Did you know that dryers put out huge volumes of sticky steam full of lint that can stick to and build up on the inside of the vent pipe and flapper to the point where it takes a long time to dry your clothes or clogs the whole system? This is also a fire hazard! An annual cleaning of the dryer vent system is easy to do and also helps prevent rats from making your dryer into their nursery. They can’t get through a flapper that actually closes when the dryer is turned off.
Holes in siding, windows, roofs as well as cracked putty can also be a source of moisture. So, inspect them all. If you see rusty siding nails or bleed marks in your siding, it may mean someone used the wrong siding nails and can also mean you have a moisture issue behind the siding.
Once you have found and corrected the sources of moisture, countersink the old nails, fill the old holes and re-nail as you go with galvanized nails. Using a stain blocker over the rust marks, before painting, works well to hide and seal out moisture.
Other common maintenance problems to look for include missing or damaged siding or trim. It’s important to repair and replace these materials to avoid moisture intrusion, causing deeper component structural problems and more unnecessary expense. If you own vintage housing stock, pay close attention to broken or missing window parts. The sash surrounds the glass panes
and must be kept well glazed and painted.
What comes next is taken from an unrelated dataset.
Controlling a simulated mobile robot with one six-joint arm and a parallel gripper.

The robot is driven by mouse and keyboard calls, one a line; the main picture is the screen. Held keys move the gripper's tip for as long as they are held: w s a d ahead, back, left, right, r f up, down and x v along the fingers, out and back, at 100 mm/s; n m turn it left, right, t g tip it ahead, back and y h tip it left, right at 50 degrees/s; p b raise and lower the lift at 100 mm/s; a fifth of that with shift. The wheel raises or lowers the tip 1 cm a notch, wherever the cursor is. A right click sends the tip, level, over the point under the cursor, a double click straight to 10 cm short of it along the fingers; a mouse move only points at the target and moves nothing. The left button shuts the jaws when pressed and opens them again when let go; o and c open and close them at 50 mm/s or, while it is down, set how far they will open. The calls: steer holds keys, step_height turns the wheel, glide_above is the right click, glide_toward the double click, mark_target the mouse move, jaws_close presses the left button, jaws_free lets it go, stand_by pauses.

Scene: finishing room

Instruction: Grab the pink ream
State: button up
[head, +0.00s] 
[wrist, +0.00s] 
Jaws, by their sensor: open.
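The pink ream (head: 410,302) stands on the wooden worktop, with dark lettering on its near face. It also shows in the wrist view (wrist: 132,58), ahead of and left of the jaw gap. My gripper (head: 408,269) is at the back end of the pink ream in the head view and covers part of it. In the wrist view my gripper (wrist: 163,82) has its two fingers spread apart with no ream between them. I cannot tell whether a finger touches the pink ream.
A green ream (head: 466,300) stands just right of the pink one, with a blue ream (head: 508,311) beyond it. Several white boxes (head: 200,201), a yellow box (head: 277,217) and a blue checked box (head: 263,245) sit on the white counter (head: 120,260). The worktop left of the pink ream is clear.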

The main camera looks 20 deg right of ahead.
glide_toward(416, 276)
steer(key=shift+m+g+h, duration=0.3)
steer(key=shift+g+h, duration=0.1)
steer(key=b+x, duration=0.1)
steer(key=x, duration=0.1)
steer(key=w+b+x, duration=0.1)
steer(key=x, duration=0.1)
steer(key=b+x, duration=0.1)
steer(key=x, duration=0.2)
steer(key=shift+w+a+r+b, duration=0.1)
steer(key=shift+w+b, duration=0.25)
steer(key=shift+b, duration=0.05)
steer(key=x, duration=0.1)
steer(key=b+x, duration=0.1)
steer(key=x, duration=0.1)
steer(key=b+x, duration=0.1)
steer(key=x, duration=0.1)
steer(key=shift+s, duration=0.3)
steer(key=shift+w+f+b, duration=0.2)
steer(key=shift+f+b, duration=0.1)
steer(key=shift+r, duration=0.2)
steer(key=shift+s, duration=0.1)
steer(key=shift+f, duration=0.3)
The stool sill sheds the rain away from the siding and must be smooth, rot-free and well painted. The trim boards around each window make a weatherproof transition from siding to glass. They, too, must be tightly caulked and painted. When these parts fail, it can result in leaks, then wall and floor damage. When you observe, repair or replace window parts, make sure to stab test the wall sheathing just under the window sill, fixing what you find as soon as possible.
When it comes to home maintenance to keep moisture out, your time, money and effort will be rewarded with a better looking home and fewer major home repairs in the future!